* begin Task material *

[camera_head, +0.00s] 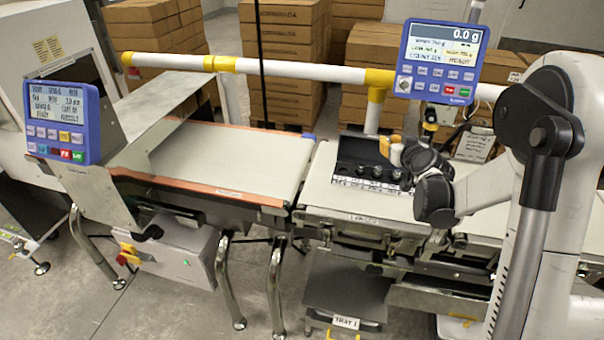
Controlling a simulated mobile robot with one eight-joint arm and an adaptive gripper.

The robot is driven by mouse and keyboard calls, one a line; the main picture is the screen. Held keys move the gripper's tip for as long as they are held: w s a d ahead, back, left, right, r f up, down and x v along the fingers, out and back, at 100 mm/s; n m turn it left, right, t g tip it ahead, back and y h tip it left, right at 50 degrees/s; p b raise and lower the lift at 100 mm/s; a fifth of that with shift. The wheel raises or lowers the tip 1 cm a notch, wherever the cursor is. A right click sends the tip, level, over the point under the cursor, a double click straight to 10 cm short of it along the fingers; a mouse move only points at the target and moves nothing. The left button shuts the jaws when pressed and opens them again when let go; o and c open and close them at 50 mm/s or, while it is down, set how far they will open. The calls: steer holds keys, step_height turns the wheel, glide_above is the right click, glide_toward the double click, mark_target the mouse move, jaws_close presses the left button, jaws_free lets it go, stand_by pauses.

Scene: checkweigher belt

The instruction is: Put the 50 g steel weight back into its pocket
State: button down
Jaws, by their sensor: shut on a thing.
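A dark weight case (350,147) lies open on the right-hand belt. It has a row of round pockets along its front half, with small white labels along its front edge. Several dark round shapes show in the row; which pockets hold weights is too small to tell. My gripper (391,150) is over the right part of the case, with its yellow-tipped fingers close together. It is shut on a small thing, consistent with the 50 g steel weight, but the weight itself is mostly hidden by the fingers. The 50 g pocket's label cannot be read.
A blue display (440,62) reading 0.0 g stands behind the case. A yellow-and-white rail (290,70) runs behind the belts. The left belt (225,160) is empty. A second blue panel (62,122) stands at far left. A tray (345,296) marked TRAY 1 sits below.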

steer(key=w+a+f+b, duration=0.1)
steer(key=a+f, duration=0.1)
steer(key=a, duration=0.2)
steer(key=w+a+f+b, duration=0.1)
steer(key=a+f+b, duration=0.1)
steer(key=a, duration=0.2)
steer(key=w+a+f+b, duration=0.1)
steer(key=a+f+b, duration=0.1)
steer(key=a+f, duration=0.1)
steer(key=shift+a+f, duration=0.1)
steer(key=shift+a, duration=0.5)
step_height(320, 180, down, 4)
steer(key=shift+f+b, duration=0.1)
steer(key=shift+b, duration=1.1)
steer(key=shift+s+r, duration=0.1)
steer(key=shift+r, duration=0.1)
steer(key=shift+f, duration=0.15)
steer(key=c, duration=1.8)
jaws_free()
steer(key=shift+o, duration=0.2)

* end Task material *
* begin Task material *

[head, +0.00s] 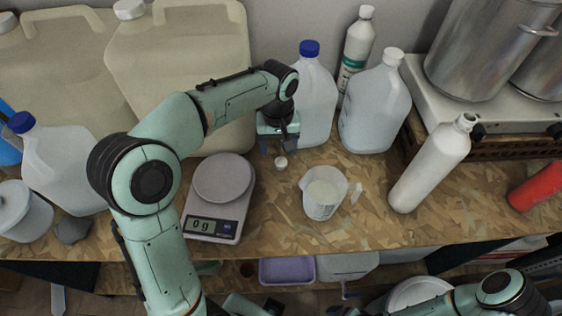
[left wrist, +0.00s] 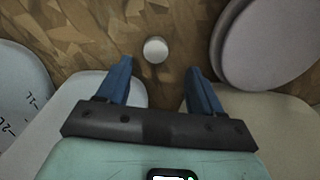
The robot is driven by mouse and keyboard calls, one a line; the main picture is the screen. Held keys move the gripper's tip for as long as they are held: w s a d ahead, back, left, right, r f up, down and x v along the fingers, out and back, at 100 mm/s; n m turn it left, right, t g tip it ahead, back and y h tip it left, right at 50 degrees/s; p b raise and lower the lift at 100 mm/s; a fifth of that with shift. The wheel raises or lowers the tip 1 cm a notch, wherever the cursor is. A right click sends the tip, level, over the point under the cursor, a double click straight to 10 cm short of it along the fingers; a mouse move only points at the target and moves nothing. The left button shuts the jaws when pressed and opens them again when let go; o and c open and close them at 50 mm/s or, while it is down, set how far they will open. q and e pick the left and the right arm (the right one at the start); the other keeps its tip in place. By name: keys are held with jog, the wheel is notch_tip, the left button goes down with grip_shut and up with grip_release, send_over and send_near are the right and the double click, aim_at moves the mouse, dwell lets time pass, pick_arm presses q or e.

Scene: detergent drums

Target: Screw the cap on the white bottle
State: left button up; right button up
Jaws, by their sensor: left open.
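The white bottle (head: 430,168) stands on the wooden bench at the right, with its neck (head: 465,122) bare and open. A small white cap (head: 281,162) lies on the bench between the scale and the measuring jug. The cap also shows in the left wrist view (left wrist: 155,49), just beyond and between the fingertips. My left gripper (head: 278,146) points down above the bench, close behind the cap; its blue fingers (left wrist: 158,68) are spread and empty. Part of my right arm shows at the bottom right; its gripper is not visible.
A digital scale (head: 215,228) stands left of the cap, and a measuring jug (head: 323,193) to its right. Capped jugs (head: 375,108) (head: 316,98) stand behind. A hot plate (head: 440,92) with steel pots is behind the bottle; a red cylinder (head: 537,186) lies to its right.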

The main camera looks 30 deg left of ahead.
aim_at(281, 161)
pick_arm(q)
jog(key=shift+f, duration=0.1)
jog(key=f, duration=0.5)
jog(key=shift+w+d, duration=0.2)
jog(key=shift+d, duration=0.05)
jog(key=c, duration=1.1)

* end Task material *
* begin Task material *

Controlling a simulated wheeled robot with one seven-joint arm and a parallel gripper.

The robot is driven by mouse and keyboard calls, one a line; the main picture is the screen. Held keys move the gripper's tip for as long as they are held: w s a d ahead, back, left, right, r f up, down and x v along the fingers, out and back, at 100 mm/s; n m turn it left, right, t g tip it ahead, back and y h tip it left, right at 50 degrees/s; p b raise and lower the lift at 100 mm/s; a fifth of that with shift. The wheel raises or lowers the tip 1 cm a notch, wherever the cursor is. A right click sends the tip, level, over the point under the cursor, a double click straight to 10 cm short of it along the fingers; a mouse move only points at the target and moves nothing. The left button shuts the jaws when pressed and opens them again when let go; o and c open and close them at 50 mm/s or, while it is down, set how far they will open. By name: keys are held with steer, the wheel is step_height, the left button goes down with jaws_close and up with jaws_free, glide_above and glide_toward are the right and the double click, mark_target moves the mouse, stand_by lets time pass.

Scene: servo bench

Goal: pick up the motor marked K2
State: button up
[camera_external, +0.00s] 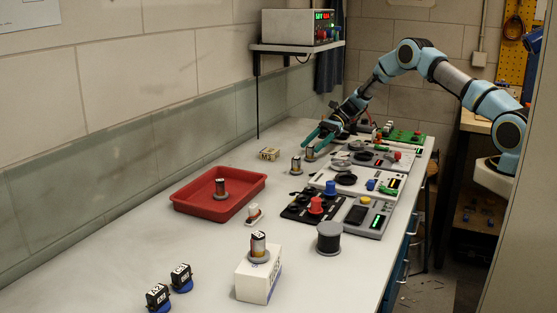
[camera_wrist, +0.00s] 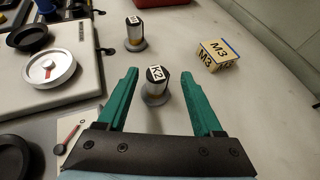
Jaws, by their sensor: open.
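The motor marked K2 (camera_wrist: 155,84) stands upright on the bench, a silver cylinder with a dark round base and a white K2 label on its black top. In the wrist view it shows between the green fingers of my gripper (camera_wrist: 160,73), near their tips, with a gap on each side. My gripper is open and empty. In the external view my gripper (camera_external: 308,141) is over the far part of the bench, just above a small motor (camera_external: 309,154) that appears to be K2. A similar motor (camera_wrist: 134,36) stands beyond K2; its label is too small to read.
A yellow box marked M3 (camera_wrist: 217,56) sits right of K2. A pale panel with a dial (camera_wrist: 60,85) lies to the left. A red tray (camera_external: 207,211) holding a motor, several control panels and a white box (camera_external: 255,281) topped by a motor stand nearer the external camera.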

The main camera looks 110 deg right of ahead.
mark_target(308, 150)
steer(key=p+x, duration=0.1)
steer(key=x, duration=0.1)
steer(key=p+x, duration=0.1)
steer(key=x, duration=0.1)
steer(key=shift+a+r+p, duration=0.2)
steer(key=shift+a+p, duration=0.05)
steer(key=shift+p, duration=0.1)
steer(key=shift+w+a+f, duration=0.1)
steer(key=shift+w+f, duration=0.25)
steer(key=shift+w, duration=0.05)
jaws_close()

* end Task material *

### Problem description:
Above are the records. Copy word for word only their lines from the one holding "[camera_head, +0.00s]" through the one holding "Controlling a simulated mobile", both included, and skip the images.

### Task result:
[camera_head, +0.00s] 
Controlling a simulated mobile robot with one eight-joint arm and an adaptive gripper.

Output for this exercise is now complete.